Stated goal → Copy, exactly as written, the lines that begin at the one containing "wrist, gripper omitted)" and end at the one containing "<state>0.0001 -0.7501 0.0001". Skip any pictures in the data below.

(Rows from a robot dataset)
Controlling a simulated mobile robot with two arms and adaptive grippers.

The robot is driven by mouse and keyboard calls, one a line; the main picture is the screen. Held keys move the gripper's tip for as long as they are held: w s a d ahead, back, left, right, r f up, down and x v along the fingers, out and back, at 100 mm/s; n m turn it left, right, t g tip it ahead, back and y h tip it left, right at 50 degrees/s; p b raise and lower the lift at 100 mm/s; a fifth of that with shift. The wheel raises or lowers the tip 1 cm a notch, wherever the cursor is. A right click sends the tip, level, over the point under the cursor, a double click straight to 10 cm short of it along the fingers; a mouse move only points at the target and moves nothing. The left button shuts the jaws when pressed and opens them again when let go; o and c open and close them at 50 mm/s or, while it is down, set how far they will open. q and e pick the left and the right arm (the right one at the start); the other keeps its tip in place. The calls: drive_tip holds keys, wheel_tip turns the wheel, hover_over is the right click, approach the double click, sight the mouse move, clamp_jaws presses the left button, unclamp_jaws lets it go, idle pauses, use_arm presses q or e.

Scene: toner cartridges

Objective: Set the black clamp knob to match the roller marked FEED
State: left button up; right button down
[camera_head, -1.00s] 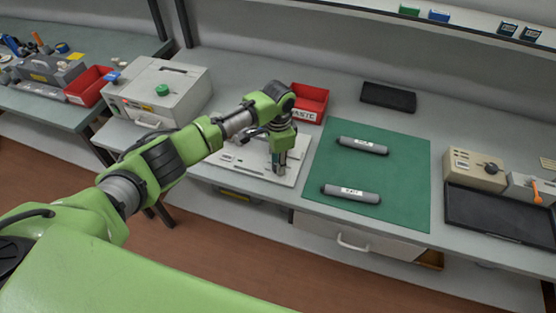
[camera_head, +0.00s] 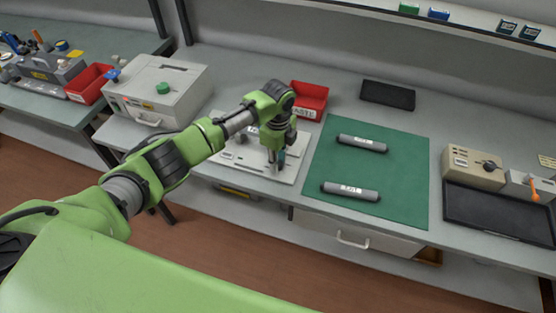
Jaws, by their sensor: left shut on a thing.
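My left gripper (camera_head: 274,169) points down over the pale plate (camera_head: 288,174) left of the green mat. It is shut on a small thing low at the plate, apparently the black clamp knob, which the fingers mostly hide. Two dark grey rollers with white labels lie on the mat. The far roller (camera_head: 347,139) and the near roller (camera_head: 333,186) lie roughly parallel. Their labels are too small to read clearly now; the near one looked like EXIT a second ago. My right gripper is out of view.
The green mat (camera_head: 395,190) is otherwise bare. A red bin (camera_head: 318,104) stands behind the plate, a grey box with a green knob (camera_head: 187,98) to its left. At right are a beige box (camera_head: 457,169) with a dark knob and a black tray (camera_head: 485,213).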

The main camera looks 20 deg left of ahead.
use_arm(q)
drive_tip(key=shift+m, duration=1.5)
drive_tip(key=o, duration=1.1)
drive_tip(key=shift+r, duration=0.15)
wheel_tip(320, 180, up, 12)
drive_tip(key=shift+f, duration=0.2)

* * *

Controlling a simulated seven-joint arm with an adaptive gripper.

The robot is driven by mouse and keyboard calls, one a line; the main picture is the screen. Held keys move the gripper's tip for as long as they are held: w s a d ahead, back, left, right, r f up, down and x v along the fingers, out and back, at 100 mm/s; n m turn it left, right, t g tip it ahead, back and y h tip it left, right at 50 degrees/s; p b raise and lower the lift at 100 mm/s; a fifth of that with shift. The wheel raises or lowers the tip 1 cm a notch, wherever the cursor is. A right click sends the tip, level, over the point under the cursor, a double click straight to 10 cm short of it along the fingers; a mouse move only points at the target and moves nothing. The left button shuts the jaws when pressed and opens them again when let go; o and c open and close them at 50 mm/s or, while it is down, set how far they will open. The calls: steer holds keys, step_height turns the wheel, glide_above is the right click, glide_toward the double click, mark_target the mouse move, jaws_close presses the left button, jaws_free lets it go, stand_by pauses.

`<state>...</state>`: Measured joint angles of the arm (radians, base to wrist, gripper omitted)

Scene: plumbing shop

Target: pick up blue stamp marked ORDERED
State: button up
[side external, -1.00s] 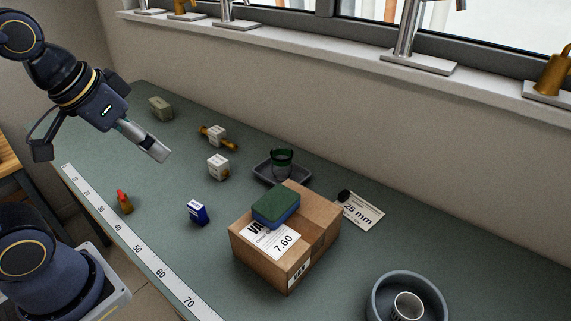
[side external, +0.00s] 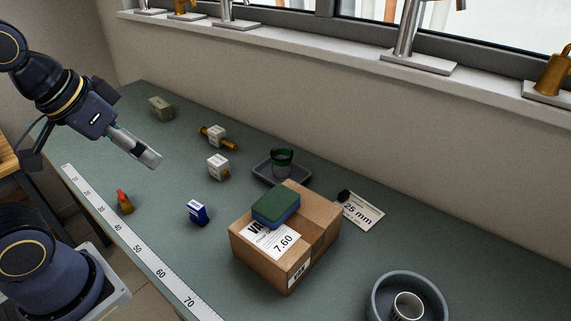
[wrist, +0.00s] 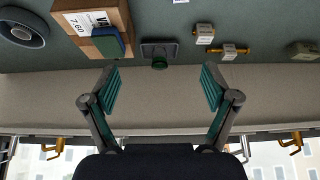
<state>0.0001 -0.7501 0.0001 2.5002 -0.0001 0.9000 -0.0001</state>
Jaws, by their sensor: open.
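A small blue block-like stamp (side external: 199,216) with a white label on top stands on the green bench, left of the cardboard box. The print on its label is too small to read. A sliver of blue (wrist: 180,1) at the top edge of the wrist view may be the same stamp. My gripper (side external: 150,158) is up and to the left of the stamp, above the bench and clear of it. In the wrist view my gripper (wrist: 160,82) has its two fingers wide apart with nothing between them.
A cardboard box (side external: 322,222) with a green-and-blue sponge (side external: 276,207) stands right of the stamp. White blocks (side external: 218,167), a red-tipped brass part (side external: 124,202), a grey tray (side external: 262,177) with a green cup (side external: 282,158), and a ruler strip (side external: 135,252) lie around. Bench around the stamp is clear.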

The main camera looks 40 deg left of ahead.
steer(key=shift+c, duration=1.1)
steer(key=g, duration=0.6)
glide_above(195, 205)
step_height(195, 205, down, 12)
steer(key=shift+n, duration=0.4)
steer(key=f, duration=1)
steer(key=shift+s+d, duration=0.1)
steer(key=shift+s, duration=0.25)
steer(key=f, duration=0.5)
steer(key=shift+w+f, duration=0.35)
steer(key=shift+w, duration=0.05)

Output of the exercise →
`<state>...</state>`: Measured joint angles of the arm (radians, base to wrist, gripper omitted)

Scene: plumbing shop

Target: pick up blue stamp marked ORDERED
State: button up
[side external, -1.00s] 
[side external, +0.00s] 
[wrist, +0.00s] 
<state>0.0001 -0.7501 0.0001 2.5002 -0.0001 0.9000 -0.0001</state>

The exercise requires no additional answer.